I set the breakpoint and started investigating step by step but lldb says that grDevices.so is compiled with optimizations so I don't have access to some variables, particularly cfFontURL.

Now I am trying to find the way to recompile grDevices.so without optimizations and with -g.

Nerwosolek commented 1 week ago

OK. I was mistaken, cfFontURL was accessible to inspect.

After some debugging I caught the exact values for which the RQuartz_glyph crashes.

So this function is called for bunch of fonts but it will crash for font: /System/Library/Fonts/Supplemental/Courier New.ttf

This happens for arguments:

(lldb) fr v n rot size colour
(int) n = 7
(double) rot = 0
(double) size = 10.199999999999999
(int) colour = -16777216

The problem arises when trying to get cfFontURL variable, we get NULL and then we try to release it via CFRelease(cfFontURL); in line 3013. It crashes R.

We need to inspect why we get NULL in this line of code: 3009: CFURLRef cfFontURL = CFURLCreateWithString(NULL, cfFontFileName, NULL); cfFontFileName seems to be OK: (CFStringRef) cfFontFileName = 0x0000600002d74500 "file:///System/Library/Fonts/Supplemental/Courier New.ttf"

but cfFontURL is NULL.

I checked that I have this font present in this path on my Mac.

The workaround is to check for NULL before releasing the variable but why we get NULL in the first place?

Nerwosolek commented 1 week ago

After some more tests in XCode it seems that spaces in the URL are not properly encoded. When the string looks like this: file:///System/Library/Fonts/Supplemental/Courier%20New.ttf" cfFontURL is allocated properly.

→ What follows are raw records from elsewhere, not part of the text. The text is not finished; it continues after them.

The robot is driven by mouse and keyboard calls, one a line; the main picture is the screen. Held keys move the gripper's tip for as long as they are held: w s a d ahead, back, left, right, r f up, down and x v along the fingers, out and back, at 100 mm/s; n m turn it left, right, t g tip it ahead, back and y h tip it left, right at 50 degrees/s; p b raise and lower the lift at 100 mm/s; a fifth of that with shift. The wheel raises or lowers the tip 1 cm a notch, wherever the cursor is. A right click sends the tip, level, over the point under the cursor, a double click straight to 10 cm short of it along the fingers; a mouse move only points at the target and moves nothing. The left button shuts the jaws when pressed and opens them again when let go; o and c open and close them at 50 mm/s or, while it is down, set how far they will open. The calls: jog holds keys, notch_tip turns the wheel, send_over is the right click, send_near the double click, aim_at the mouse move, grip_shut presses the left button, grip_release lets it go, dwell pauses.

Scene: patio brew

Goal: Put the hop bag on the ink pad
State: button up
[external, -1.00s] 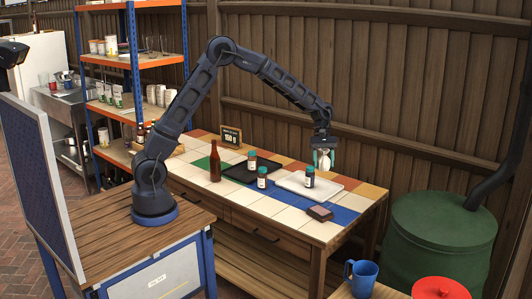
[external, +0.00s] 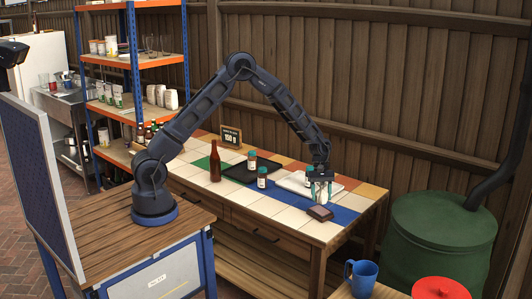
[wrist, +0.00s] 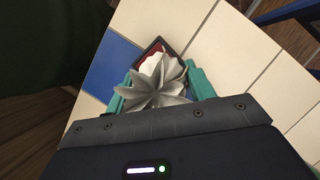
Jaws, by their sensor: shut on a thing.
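The hop bag (wrist: 160,82) is a pale grey-white pouch with a gathered, fanned top. My gripper (external: 320,190) has its teal fingers shut on it, one on each side in the wrist view (wrist: 160,88). The ink pad (external: 320,213) is a small dark brown-red square case near the front right of the tiled table. My gripper is just above it. In the wrist view the ink pad (wrist: 143,53) shows its red face and dark rim, partly covered by the bag. I cannot tell whether the bag touches it.
A black tray (external: 236,174), teal-capped jars (external: 262,178) and a brown bottle (external: 215,163) stand to the left. The table's front edge is close to the ink pad. Bare tiles (external: 290,216) lie left of it.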

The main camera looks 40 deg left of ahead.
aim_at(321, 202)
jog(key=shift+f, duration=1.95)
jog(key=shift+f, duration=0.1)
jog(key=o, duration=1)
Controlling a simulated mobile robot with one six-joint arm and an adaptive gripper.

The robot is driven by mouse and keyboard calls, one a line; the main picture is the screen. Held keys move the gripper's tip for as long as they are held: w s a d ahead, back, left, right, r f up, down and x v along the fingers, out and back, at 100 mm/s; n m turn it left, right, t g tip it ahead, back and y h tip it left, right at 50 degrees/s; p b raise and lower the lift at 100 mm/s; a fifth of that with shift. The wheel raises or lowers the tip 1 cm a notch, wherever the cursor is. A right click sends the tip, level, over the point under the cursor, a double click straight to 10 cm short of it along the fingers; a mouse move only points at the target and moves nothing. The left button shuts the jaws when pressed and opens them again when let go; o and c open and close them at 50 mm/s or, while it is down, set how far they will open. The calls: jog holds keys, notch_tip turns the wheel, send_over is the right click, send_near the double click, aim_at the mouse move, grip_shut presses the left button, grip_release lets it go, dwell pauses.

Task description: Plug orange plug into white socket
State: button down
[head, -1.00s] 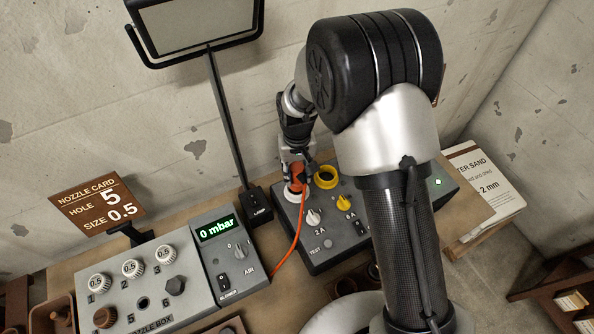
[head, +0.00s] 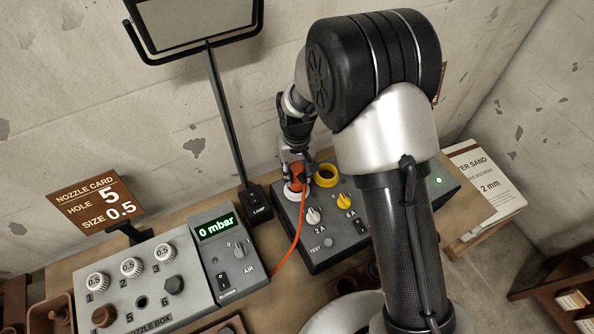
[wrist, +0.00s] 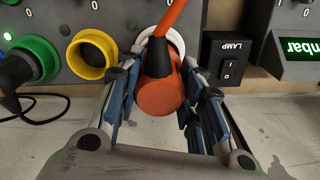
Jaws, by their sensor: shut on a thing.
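An orange plug (wrist: 160,92) with an orange cable is held between the fingers of my gripper (wrist: 155,108). My gripper is shut on the plug, which also shows in the head view (head: 297,176). The plug is at the white socket (wrist: 176,41), whose white ring shows around and behind it. The ring also shows just below the plug in the head view (head: 291,193). The plug's front end is hidden, so I cannot tell how deep it sits.
A yellow socket (wrist: 92,54) is beside the white one, empty. A green socket (wrist: 33,60) holds a black plug. The lamp switch box (wrist: 229,58) stands on the other side. The nozzle box (head: 150,290) and air unit (head: 228,250) are at left in the head view.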

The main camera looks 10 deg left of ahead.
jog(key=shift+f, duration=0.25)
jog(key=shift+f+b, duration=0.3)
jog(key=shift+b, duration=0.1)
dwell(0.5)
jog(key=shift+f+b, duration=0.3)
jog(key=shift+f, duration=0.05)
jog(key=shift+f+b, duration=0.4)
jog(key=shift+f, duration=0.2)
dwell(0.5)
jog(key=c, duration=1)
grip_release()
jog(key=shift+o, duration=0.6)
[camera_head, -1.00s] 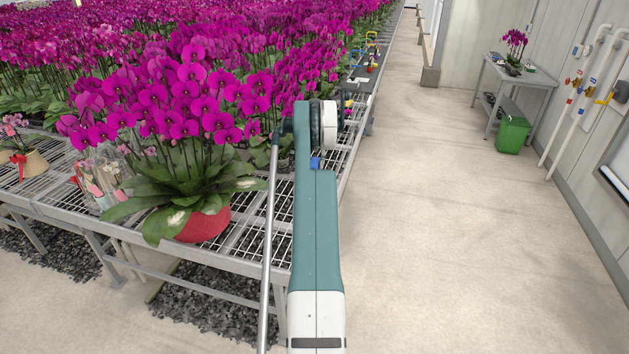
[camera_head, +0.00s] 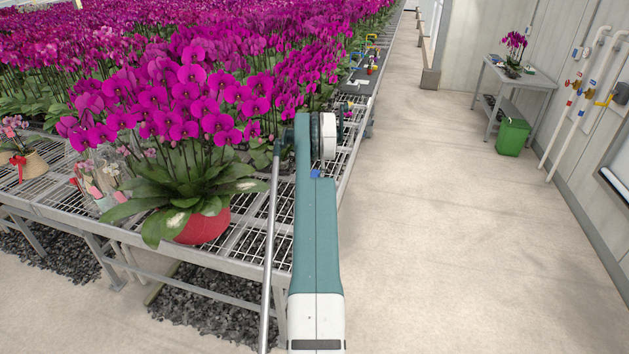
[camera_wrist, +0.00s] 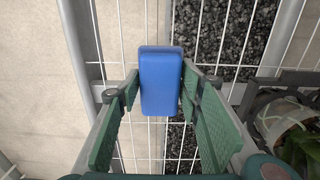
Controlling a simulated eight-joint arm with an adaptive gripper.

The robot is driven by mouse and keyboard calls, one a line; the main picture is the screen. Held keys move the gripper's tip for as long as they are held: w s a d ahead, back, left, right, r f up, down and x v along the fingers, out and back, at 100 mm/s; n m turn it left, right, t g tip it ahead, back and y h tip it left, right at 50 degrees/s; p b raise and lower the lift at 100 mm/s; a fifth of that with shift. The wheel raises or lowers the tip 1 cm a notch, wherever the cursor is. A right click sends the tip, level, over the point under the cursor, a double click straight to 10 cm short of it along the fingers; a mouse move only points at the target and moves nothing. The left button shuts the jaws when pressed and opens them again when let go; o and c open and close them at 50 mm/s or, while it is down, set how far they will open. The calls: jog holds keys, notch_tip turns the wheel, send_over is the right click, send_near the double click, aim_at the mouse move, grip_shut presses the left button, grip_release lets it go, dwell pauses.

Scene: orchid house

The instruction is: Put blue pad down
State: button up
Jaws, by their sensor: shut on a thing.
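The blue pad (camera_wrist: 160,82) is a plain rounded block, seen in the middle of the wrist view. My gripper (camera_wrist: 160,90) is shut on it, one green-lined finger at each side. The pad is over the white wire mesh of the bench (camera_wrist: 127,115), near a grey frame rail; I cannot tell whether it touches the mesh.
A large magenta orchid in a red pot (camera_head: 203,228) stands on the bench left of my arm. A whitish pot (camera_wrist: 283,117) is at the wrist view's right edge. Black tray with small coloured items (camera_head: 358,82) lies farther along the bench. The aisle floor (camera_head: 450,200) is clear.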

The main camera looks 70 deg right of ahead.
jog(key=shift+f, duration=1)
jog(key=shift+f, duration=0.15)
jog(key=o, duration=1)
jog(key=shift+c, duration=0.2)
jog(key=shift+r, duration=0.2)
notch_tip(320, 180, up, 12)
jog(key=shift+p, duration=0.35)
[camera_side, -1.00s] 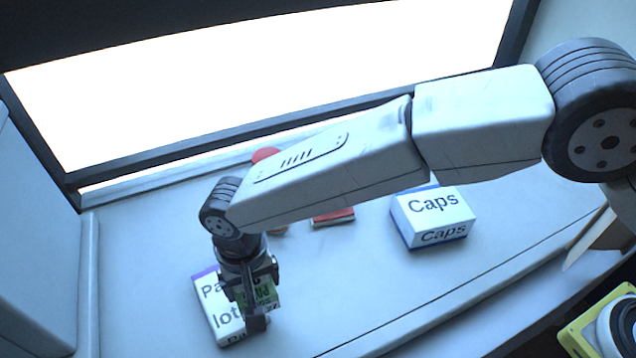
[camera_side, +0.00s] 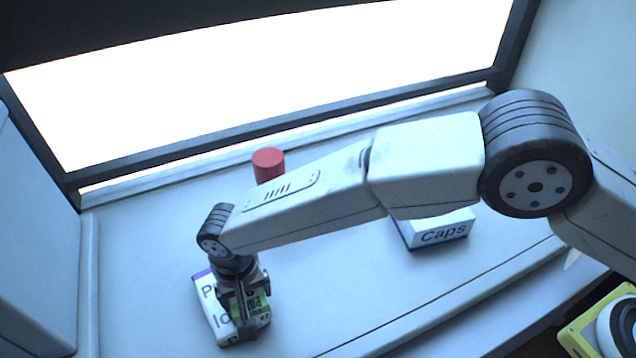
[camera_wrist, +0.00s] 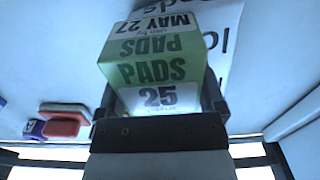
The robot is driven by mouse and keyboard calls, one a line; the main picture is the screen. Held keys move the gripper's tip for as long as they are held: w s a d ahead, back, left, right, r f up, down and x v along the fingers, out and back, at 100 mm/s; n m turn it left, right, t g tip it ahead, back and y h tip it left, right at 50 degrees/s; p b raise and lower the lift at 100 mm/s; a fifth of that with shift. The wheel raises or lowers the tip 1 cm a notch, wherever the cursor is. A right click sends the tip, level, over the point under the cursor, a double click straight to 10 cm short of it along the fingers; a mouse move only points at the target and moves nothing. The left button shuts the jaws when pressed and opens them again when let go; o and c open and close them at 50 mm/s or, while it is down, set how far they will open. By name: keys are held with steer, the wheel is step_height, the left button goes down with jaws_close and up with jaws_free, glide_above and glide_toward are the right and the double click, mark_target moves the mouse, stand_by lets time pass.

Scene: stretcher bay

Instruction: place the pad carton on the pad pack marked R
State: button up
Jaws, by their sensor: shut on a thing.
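The pad carton (camera_wrist: 155,58) is a small green and white box printed "PADS" and "25". My gripper (camera_wrist: 158,98) is shut on it, with a dark jaw on each side. In the side view the carton (camera_side: 258,306) shows partly behind my gripper (camera_side: 244,318). The pad pack (camera_side: 211,303) is a white box with purple at its far edge and large black print. The carton is over this pack; I cannot tell if they touch. The pack also shows behind the carton in the wrist view (camera_wrist: 224,45). Its R marking is not readable, as my gripper covers much of its top.
A white and blue box marked "Caps" (camera_side: 440,232) stands to the right, partly behind my arm. A red cylinder (camera_side: 268,165) stands at the back. Red and purple items (camera_wrist: 62,122) lie at the left in the wrist view. The counter between pack and Caps box looks clear.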

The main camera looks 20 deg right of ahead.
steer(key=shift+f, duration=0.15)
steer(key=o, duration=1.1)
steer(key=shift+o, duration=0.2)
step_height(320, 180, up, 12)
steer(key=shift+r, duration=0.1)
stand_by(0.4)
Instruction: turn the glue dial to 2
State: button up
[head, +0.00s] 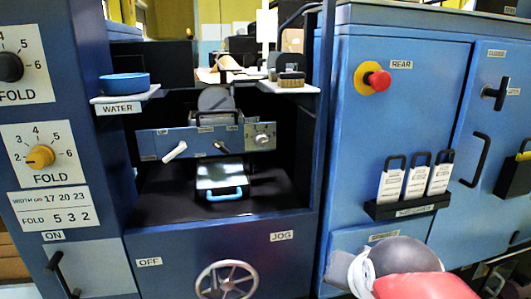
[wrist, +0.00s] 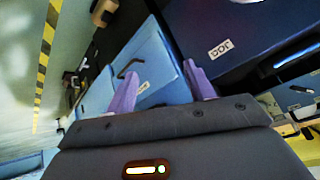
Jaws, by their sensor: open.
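No dial with a readable GLUE label shows. In the head view, a yellow dial (head: 40,157) on a white plate marked FOLD is at the left, on a scale with 2 to 6 readable. A black dial (head: 9,67) on another FOLD plate is above it, cut by the left edge. A small silver knob (head: 262,139) sits on the blue unit in the middle; its marking is too small to read. My gripper (wrist: 160,72) shows in the wrist view with two purple fingers apart and nothing between them. It is away from the dials, and its fingers are not visible in the head view.
My arm fills the lower right of the head view. A blue bowl (head: 125,83) stands on the WATER shelf. A handwheel (head: 227,281) is at the bottom. A red stop button (head: 378,80) and a card rack (head: 408,207) are on the right cabinet. Door handles (head: 481,160) stick out.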

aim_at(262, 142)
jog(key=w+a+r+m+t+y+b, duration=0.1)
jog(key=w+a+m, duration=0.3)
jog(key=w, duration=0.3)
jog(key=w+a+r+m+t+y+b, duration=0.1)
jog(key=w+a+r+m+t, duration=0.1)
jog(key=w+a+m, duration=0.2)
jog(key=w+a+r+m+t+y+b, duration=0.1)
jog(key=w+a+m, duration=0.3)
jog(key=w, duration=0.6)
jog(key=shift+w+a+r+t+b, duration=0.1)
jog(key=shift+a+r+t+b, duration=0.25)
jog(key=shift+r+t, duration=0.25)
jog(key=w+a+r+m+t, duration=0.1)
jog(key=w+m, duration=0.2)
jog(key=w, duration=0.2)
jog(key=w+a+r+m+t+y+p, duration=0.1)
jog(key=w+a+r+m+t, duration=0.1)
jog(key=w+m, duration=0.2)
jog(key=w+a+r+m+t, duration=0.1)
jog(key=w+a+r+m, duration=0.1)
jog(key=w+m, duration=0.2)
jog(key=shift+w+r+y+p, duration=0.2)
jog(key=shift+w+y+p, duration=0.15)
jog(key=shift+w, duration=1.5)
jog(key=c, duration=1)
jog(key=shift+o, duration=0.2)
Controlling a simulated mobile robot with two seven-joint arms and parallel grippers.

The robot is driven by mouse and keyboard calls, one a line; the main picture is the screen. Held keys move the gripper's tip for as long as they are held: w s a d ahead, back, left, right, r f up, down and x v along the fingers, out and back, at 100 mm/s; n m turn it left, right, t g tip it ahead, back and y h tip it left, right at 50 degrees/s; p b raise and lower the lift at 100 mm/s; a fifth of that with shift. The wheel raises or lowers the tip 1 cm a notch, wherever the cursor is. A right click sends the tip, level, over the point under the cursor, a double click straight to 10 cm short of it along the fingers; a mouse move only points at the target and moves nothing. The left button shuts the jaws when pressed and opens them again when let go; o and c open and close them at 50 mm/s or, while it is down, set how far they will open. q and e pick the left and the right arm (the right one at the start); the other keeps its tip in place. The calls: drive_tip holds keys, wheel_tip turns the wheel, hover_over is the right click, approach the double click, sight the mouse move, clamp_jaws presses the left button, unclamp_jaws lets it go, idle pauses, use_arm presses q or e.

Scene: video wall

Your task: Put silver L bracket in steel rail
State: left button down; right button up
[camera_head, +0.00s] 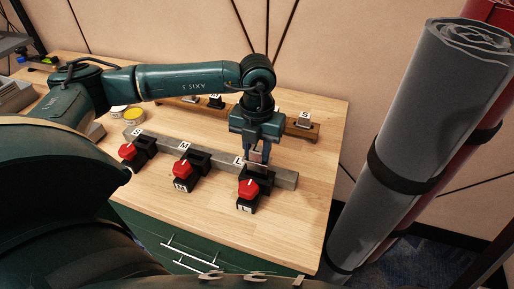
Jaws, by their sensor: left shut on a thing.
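The steel rail (284,180) lies across the wooden table, a long grey bar with spots marked S, M and L from left to right. My left gripper (258,155) points down over the right part of the rail, by the L mark. It is shut on a small piece, which looks like the silver L bracket (257,157); the fingers hide most of it. I cannot tell whether the piece touches the rail. My right gripper is not in view.
Three black clamps with red knobs (182,169) stand along the rail's front. Behind, a wooden rack (298,130) holds small pieces, one a bracket marked S (303,119). A yellow-topped tin (134,114) stands at left. Grey and red rolls (428,125) stand right of the table.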

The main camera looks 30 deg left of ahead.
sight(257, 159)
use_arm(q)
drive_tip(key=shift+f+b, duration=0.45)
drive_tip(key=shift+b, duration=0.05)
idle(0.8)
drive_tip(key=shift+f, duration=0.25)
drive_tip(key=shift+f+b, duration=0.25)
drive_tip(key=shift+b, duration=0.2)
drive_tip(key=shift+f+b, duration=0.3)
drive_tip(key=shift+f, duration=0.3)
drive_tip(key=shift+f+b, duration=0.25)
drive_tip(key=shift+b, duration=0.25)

I guess we need to find a Objective-C function which will do proper encoding for us.

Perhaps CFURLCreateWithFileSystemPath would be a to go function like in this example: CFURLRef cfFontURL = CFURLCreateWithFileSystemPath(NULL, cfFontFileName, kCFURLPOSIXPathStyle , FALSE);

Needs further testing.

pmur002 commented 1 week ago

Nice work! We might also benefit from some input from @s-u

Look forward to meeting up in Salzburg.